Aim of the exercise — The records below are made of lines; count those holding the word "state" and give the number only.
************
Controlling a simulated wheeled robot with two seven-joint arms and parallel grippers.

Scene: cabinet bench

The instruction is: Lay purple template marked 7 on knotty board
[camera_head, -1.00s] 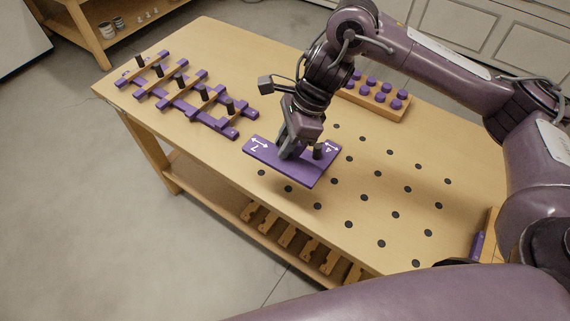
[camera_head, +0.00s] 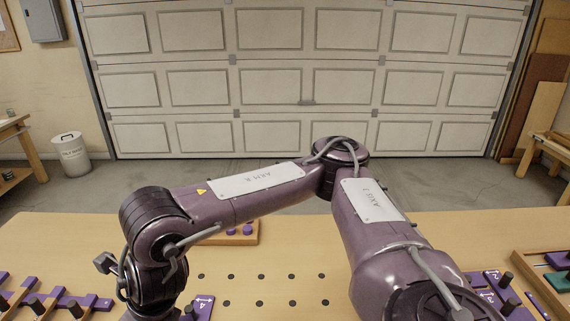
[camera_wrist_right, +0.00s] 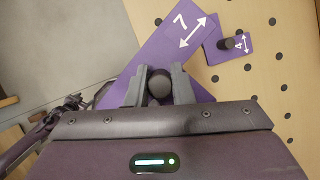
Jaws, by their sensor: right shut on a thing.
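The purple template marked 7 (camera_wrist_right: 165,42) is a flat plate with a white double arrow in the right wrist view. My right gripper (camera_wrist_right: 157,82) is shut on its black knob. The plate's near end is hidden by the gripper. A smaller purple template marked 4 (camera_wrist_right: 222,57) with its own black knob shows beside it, partly covered by the 7 plate in this view. The 4 template also shows at the bottom of the head view (camera_head: 204,305), where my right gripper is below the frame. I cannot make out a knotty board. My left gripper is not in view.
The bench (camera_head: 285,235) has rows of black dots. A wooden block with purple knobs (camera_head: 240,232) stands behind my right arm. A purple lattice (camera_head: 60,302) lies at the left. A wooden tray (camera_head: 527,262) with a green template (camera_head: 558,282) is at the right, with purple pieces (camera_head: 490,285) beside it.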

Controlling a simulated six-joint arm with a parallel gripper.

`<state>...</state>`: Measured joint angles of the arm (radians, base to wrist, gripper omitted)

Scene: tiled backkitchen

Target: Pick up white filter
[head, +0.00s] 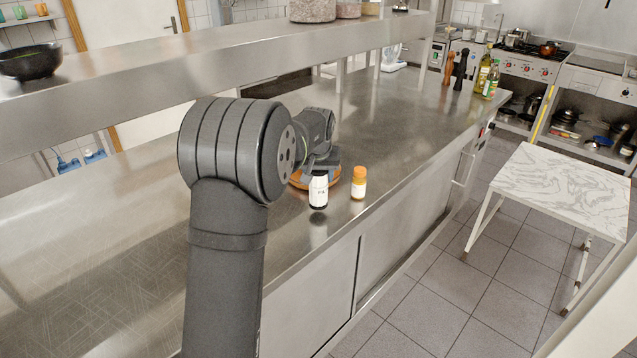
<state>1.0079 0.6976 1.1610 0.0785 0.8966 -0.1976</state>
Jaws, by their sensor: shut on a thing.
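A small white bottle (318,191) with dark ends hangs below my gripper (321,168), near the front edge of the steel counter. My gripper is shut on the top of this bottle. The bottle is upright, and a dark patch shows on the counter below it. I cannot tell from this view whether its base touches the counter. Nothing else here looks clearly like a white filter. The gripper's fingers are small and partly hidden by my arm.
An orange bottle (359,184) with a white label stands just right of the white bottle. An orange-brown dish (296,182) sits behind it, partly hidden. The steel counter (400,140) is clear toward the far right, up to several bottles and mills. A shelf (130,75) runs above the counter.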

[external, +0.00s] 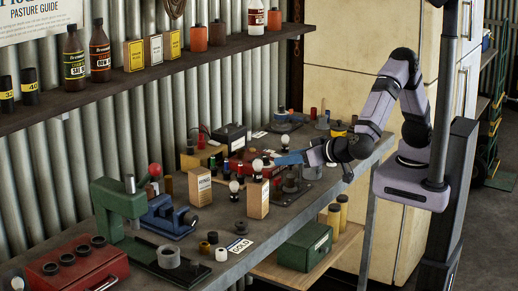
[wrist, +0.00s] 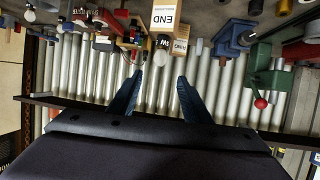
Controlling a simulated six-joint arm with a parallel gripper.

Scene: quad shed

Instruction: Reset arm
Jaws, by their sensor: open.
************
Solved exercise — 2